## Directions for this task
Wherever a line holds the string "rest", copy that line.

----

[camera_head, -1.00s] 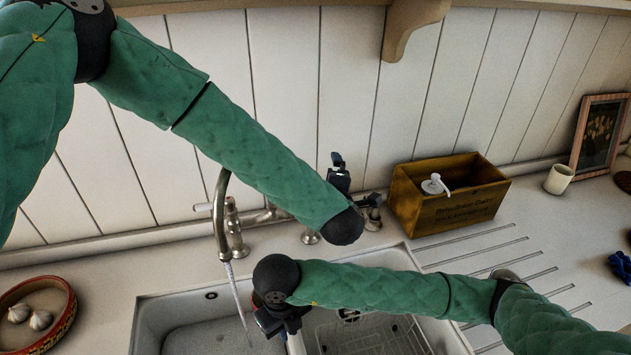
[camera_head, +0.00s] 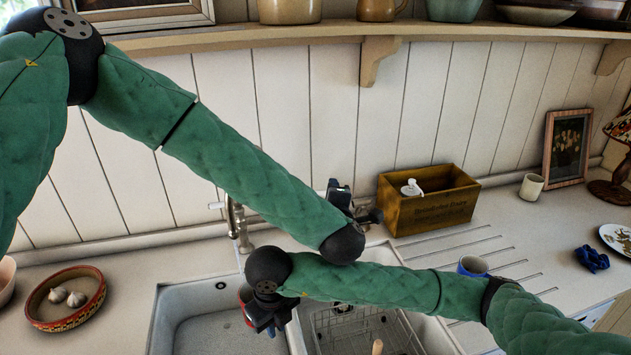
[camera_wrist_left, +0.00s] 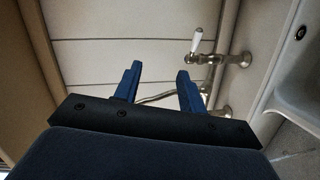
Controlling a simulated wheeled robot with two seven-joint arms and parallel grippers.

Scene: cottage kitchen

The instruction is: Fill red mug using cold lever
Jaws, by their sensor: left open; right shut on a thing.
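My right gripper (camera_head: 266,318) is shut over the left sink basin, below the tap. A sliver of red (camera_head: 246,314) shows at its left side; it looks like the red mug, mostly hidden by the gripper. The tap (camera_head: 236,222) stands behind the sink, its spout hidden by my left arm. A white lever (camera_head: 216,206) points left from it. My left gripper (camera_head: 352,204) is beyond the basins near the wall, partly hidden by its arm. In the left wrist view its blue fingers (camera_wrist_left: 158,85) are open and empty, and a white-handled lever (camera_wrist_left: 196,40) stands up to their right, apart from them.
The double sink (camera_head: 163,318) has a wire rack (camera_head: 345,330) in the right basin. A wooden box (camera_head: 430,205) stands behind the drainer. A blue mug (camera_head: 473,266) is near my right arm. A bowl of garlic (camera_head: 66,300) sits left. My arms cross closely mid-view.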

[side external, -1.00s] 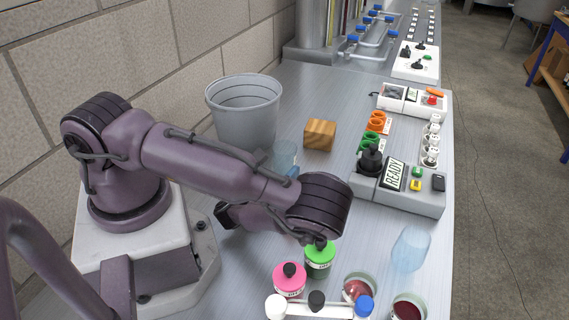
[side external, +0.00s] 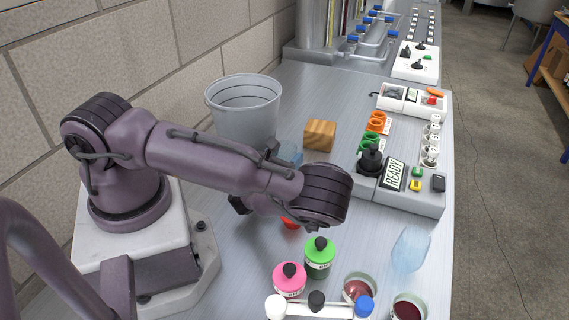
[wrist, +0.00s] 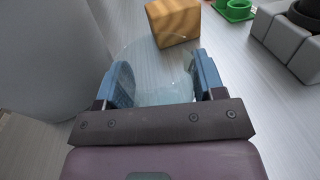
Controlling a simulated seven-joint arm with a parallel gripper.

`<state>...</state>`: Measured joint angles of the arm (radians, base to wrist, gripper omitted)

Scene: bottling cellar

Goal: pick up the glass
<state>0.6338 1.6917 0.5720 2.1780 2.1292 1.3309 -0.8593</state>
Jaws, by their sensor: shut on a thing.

----

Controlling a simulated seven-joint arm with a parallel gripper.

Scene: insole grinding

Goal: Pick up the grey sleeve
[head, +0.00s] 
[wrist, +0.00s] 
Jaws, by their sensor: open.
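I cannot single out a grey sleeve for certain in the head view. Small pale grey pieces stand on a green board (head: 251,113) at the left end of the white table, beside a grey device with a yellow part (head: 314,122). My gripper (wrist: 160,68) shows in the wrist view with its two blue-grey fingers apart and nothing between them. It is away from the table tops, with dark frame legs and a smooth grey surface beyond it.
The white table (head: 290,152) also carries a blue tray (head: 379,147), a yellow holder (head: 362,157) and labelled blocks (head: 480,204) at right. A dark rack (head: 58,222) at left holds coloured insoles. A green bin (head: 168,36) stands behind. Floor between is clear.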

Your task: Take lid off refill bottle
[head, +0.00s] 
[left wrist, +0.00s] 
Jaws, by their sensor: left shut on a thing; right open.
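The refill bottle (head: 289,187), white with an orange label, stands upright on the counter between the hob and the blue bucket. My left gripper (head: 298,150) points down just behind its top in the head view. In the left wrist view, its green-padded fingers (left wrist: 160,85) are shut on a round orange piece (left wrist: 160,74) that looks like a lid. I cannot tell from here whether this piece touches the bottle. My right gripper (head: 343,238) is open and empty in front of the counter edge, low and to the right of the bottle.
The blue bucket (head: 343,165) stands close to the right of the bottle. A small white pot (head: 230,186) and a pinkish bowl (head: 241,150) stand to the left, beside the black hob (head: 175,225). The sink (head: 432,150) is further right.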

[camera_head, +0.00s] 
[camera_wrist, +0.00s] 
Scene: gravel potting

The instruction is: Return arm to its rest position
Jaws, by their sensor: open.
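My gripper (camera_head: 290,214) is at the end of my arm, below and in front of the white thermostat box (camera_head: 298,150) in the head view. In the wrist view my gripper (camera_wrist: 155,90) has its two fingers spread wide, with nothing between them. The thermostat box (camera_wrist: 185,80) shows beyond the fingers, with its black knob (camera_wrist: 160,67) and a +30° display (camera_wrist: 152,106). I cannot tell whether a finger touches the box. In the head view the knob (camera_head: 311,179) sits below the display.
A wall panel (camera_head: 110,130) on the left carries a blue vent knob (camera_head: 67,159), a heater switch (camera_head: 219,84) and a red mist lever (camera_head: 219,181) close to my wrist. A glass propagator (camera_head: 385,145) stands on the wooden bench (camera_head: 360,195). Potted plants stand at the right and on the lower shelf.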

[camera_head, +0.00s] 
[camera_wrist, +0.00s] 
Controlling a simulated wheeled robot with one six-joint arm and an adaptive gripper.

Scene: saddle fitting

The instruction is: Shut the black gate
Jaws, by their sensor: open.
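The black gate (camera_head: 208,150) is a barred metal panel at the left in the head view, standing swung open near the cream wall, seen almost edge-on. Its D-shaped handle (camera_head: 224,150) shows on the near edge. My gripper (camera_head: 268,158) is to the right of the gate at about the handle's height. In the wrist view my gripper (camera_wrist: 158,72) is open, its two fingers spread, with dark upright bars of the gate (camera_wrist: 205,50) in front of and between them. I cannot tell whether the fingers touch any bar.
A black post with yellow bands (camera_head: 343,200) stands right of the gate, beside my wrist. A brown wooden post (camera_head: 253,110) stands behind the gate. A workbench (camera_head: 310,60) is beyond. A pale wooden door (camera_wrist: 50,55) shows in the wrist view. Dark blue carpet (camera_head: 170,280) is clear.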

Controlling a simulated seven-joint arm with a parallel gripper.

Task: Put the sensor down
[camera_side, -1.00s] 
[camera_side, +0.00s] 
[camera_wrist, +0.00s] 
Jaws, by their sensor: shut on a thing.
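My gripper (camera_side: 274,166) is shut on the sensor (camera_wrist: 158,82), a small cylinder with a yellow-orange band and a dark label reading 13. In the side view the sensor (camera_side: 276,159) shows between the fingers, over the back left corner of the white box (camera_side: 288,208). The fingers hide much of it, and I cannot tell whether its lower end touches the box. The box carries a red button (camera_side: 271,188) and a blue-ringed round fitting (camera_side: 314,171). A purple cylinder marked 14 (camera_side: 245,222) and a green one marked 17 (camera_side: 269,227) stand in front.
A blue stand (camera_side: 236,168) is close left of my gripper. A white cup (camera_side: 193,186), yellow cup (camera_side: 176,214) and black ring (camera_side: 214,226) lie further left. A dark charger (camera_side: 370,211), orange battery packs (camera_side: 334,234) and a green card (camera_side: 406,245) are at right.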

----

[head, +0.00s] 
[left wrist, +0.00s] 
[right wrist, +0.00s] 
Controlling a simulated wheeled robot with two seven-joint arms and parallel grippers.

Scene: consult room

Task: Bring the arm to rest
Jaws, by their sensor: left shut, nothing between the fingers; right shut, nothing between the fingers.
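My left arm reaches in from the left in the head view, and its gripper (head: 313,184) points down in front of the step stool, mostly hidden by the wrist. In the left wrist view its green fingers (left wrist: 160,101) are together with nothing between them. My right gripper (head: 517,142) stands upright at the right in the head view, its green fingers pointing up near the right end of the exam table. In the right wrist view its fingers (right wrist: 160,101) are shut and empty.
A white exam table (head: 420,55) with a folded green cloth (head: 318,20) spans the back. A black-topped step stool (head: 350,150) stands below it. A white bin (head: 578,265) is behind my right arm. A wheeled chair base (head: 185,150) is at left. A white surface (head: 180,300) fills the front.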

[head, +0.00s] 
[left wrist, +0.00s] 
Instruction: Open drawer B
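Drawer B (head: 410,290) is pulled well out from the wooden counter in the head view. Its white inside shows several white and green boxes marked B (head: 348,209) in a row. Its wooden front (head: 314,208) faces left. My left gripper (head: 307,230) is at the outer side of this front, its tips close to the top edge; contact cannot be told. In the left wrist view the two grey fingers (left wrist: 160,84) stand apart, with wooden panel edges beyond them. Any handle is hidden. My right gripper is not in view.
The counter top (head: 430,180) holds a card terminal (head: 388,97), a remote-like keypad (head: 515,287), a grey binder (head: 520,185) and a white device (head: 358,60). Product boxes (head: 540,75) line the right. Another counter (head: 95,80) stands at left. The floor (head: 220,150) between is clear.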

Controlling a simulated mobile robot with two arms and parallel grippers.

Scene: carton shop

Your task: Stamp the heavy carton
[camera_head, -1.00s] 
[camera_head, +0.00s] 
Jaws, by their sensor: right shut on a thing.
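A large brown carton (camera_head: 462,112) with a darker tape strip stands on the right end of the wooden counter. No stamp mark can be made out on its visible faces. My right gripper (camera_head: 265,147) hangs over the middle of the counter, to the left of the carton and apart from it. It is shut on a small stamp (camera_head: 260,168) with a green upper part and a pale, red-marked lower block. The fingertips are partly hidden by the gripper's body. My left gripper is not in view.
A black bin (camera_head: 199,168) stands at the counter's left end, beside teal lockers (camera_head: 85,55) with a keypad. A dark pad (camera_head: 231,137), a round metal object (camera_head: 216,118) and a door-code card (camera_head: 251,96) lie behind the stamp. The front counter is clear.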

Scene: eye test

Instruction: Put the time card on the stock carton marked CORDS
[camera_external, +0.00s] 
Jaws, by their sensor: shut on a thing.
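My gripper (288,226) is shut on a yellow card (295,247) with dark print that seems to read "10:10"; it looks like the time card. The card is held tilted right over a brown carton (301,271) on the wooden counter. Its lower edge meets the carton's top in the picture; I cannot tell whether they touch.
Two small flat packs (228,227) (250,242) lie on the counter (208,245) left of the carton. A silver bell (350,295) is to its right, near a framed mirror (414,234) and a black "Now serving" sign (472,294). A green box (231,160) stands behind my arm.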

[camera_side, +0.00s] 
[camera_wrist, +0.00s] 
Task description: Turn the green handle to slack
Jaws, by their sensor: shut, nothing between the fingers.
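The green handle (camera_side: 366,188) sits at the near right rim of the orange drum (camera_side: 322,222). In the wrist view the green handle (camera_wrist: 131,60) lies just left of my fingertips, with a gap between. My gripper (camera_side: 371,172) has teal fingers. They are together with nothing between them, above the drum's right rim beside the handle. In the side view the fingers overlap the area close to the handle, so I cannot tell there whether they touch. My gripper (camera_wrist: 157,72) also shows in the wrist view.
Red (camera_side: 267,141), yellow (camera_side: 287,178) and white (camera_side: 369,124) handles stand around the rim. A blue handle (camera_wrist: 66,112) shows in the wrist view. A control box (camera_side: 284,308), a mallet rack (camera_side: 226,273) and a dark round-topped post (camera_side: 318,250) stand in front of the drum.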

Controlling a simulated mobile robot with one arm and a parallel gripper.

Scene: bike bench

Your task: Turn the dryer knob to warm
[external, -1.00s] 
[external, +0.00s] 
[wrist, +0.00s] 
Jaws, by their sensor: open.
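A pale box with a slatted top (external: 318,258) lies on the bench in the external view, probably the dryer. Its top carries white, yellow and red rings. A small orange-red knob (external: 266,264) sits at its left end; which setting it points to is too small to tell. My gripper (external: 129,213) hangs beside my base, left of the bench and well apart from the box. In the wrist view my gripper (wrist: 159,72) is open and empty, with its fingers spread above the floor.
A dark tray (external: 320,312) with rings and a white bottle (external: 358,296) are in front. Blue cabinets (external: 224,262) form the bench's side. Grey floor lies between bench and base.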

----

## Answer
The instruction is: Return arm to its rest position
Task: Bring the arm to rest

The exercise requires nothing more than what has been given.